As a Grant-and-Sherman-themed description of the Civil War, it is not flawless but is good. The author strikes a good balance, providing enough breadth and depth to make clear what was happening and why, without overwhelming me with detail that would have left matters unclear (I don't mean that a more comprehensive treatment of the war would have been bad--I might not enjoy such a thing, but plenty of other people would and do). And there are plenty of lovely little stories that provide a clear and engaging picture of who these men were and what they were about. I particularly appreciated descriptions of how they moved and looked and what impressions they made on those who met them--it gets them out of the black-and-white studio shots and the lists of battles won and shows them as real and whole people.

But the title is not "Grant and Sherman's Civil War," or some other vague indication of topic. Instead it tells us that this is a book about a friendship, and that this friendship won the Civil War.

It's not unreasonable for a reader to therefore expect the book to address certain questions:

When and why and how did these men become friends?

Was this friendship qualitatively different from the men's other relationships--were they something to each other nobody else was, or did each have a lot of close friendships, with this one being notable only because it won the war?

How did this friendship win the war? That Grant and Sherman were both key to the Northern victory is obvious to anyone who knows even a little Civil War history, but could the war have been won if one or the other or both had been missing? How did their friendship contribute to the victory--could the war have been won by generals who were brilliant in all the same ways individually but had no personal connection to each other?

The author, Flood, addresses some of these questions briefly and partially in a two-page afterword. Others he does not address at all, except possibly by vague implication.

For example, he never says how this friendship got started--he acknowledges that Grant and Sherman met as cadets at West Point, but does not say whether they befriended each other then. Flood implies that they were mere acquaintances until they began fighting together in 1862, but Sherman himself says otherwise in his memoir (which Flood obviously read as he quotes extensively from it). Now, it's possible that their earlier friendship is nowhere documented--Sherman, in his memoir, is characteristically reticent about his most personal connections, and while he mentions that they were close since 1839, says nothing else on the subject. Grant could be similarly closed-lipped in his memoir (which I haven't read yet), and it's possible that their friendship left no paper-trail for its first twenty years. But if that is the case, Flood should say so.

Were Grant and Sherman mere acquaintances when they met on the battlefield at Shiloh, or had they been true friends for twenty years, or something in the middle? For Flood not to even frame the question is extraordinary.

So much for the one star I docked.

The other star came off because of the "flawed" part of my "flawed but good" assessment. Flood is prone to digressions, some of which are interesting, but others seem mere pointless abstraction. And while his writing is, for the most part, clear, he occasionally lets loose with phrases that are clunky, ambiguous, or just stylistically bizarre.
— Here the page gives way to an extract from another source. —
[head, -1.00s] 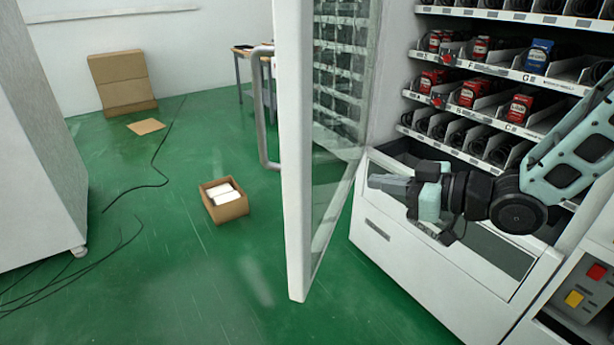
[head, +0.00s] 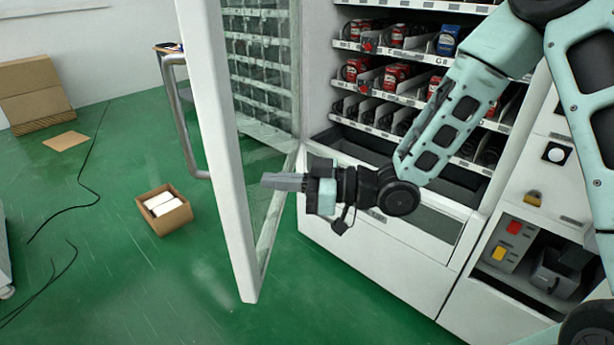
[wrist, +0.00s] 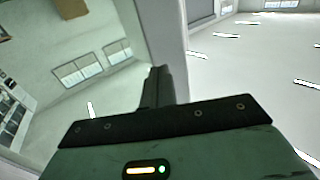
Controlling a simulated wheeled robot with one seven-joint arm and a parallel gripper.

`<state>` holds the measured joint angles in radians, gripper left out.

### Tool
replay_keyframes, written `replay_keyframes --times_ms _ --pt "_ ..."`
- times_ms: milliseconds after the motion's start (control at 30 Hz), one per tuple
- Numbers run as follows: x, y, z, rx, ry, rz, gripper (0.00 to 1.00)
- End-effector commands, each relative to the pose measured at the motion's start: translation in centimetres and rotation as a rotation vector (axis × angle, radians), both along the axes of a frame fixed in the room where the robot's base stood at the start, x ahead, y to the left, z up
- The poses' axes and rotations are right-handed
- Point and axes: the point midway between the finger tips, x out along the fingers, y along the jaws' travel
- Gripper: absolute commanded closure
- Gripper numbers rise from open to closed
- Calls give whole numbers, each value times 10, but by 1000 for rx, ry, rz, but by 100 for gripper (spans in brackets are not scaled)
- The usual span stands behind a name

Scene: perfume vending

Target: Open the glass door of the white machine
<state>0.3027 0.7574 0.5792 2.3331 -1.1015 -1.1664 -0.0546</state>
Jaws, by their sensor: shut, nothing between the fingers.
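The glass door (head: 222,150) of the white machine (head: 385,262) stands wide open in the head view, swung out to the left of the cabinet. Its handle (head: 183,120) is a grey bar on the door's far side. My gripper (head: 264,181) is shut and empty. It points left toward the inner side of the door, in front of the machine's lower part. Its tip overlaps the glass in the head view; I cannot tell whether it touches. In the wrist view the shut fingers (wrist: 158,86) lie close to the door's pale frame (wrist: 160,35).
Shelves of red and blue packages (head: 395,75) are exposed inside the machine. An open cardboard box (head: 164,211) with white items stands on the green floor left of the door. Dark cables (head: 75,200) lie farther left. A control panel (head: 510,245) is at the right.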

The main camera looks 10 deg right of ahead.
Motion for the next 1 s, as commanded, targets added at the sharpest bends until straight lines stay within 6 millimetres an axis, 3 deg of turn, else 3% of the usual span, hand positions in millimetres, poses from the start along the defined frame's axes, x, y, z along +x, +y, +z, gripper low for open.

Worse, he's sometimes wrong--or, at least he sometimes makes statements that appear to contradict the evidence he himself provides.
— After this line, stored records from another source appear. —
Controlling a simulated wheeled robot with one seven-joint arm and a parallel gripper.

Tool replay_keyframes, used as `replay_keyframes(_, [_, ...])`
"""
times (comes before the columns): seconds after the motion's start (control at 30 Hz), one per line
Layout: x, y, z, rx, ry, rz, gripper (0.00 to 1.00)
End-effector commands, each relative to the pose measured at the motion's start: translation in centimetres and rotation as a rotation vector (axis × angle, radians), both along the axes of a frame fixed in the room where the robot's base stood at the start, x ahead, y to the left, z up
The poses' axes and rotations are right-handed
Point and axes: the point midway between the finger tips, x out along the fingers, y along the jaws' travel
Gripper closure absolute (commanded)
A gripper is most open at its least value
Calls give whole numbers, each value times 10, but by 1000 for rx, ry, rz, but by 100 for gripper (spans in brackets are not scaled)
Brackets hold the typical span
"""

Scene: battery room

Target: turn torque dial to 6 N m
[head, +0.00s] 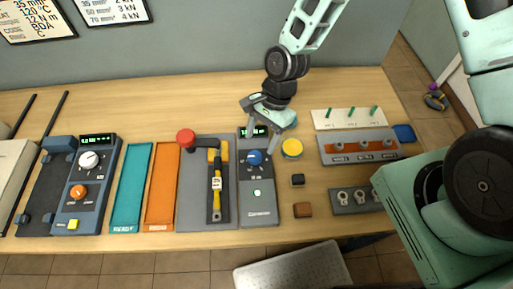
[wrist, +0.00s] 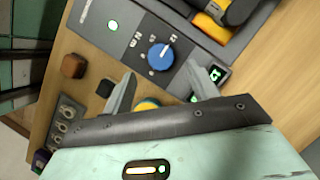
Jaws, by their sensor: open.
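The blue torque dial (head: 254,158) sits on a dark grey panel (head: 260,208), below a small green display (head: 260,131). My gripper (head: 266,138) is above the panel's upper end, partly covering the display. In the wrist view my gripper (wrist: 160,82) is open, with its two fingers apart and the dial in view just beyond them. I cannot tell that either finger touches the dial. A green lit button (wrist: 113,24) is on the same panel.
A yellow-handled torque tool (head: 217,190) lies in a grey holder left of the panel, near a red knob (head: 186,136). A yellow round object (head: 292,148), a black block (head: 298,180) and a brown block (head: 302,210) stand close on the right.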

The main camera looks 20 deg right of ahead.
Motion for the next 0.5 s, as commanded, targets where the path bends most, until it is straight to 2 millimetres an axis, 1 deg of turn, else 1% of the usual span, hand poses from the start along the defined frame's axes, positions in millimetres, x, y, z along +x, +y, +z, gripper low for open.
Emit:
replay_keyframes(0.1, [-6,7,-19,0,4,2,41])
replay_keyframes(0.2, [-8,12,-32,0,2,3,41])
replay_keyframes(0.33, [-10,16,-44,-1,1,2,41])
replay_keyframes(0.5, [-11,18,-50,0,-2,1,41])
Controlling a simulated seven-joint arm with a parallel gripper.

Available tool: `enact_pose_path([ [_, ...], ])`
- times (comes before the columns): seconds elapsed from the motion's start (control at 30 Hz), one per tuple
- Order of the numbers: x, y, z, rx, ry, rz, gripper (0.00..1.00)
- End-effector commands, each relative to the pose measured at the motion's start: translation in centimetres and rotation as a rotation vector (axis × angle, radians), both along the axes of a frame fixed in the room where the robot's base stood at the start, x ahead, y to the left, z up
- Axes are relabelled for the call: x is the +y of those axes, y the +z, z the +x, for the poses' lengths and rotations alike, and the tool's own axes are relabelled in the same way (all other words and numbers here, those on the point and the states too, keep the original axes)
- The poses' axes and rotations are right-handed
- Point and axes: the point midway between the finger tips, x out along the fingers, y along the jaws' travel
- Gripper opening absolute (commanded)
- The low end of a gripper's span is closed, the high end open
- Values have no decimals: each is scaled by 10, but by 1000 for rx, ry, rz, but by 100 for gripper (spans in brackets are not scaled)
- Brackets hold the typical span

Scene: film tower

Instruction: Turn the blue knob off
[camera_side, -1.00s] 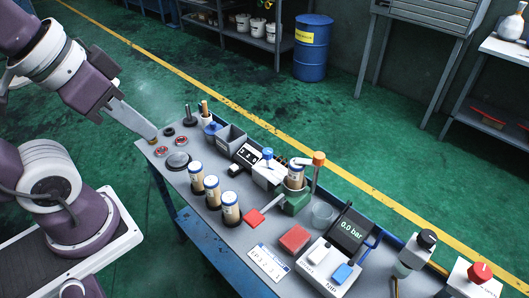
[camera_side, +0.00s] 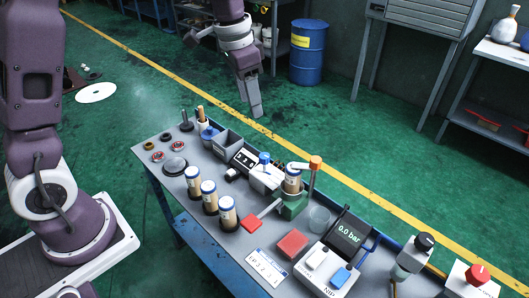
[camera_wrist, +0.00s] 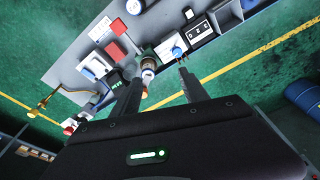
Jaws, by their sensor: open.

For example, he repeatedly characterizes Sherman as having been "a failure" prior to the war, but all the evidence Flood himself provides suggests that's not true. While Sherman didn't achieve any notable success prior to the war and did experience multiple setbacks in business in quick succession, Flood does not indicate that any of those setbacks were his fault. On the contrary, he handled a series of unfortunate events very competently. To be a failure, one has to fail; Sherman didn't, and Flood doesn't say he did, so why does he repeat the pre-war failure narrative?

Throughout, Flood does not ever indicate when there isn't enough evidence to be sure of something. He either leaves the question (whatever it is) unaddressed, or he speculates, without clearly saying that he is speculating or explaining why he believes a speculation to be correct. That, plus the aforementioned errors, means that I can't really trust Flood's accuracy except where he quotes or directly paraphrases primary sources.

All in all, I'd say the book is worth reading, but it's not as good a read as it could have been.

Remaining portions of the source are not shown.